The college and university admission process has reintroduced character references for schoolchildren. Coupled with other recent changes, such as an increase in the so-called targeted recruitment (i.e., guaranteed free education in exchange for an employment obligation at the government's discretion) and a decrease in available paid positions, these can be seen not only as means to exert pressure on students and their guardians, but also as a filter for entry into higher education that sorts prospective students into “friends” and “enemies”.

All these shifts are diminishing the appeal of higher education in Belarus among the youth. As a result, there is an increasing number of applicants each year planning to pursue higher education abroad.

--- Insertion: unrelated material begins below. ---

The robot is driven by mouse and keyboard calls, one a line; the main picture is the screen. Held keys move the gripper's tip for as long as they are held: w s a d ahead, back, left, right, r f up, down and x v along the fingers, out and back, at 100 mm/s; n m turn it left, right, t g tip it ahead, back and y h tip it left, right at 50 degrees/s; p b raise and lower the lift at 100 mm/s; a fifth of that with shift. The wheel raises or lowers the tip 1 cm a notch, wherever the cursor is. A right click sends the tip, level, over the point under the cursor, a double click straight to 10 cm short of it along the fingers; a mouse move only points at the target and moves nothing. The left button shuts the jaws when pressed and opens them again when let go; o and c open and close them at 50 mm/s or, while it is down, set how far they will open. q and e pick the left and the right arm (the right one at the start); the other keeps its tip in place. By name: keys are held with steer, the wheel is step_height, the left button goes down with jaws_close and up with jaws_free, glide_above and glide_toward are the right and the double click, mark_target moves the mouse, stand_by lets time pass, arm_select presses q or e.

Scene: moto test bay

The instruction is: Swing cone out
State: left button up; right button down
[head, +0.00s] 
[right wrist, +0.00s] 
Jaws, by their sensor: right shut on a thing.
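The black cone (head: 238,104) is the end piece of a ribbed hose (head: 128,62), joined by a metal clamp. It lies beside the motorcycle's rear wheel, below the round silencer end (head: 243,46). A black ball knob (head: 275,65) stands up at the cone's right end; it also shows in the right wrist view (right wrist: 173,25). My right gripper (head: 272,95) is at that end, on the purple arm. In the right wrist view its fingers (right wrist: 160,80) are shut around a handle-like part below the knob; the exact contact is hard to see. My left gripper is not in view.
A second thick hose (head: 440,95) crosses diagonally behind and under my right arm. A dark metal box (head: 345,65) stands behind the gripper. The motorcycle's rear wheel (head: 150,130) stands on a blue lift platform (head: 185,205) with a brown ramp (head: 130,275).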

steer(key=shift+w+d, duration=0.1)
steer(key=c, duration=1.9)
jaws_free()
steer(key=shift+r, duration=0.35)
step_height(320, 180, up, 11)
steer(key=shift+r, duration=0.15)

The Lukashenko regime has attempted to counteract this trend in several ways:

However, these measures seem more likely to accelerate the emigration of young Belarusians even further.

Conclusion

In the short term, the developments the education system witnessed in 2022 can be described as an ideological purge, aimed at fostering conformity and suppressing dissent. However, in the long term, this approach is likely to produce a generation that, in just five or so years, may not accept the authority of the current regime, potentially igniting a new wave of social protests that will surpass even that of 2020.

In 2023, the repressive policies are expected to persist. They will predominantly impact educators in their professional capacities, leading to emotional burnout and a lack of motivation. This, in turn, will contribute to a further decline in the quality of education. In response, Belarusians will further integrate into the global educational landscape, thereby minimizing the adverse effects resulting from the actions of the Lukashenko regime.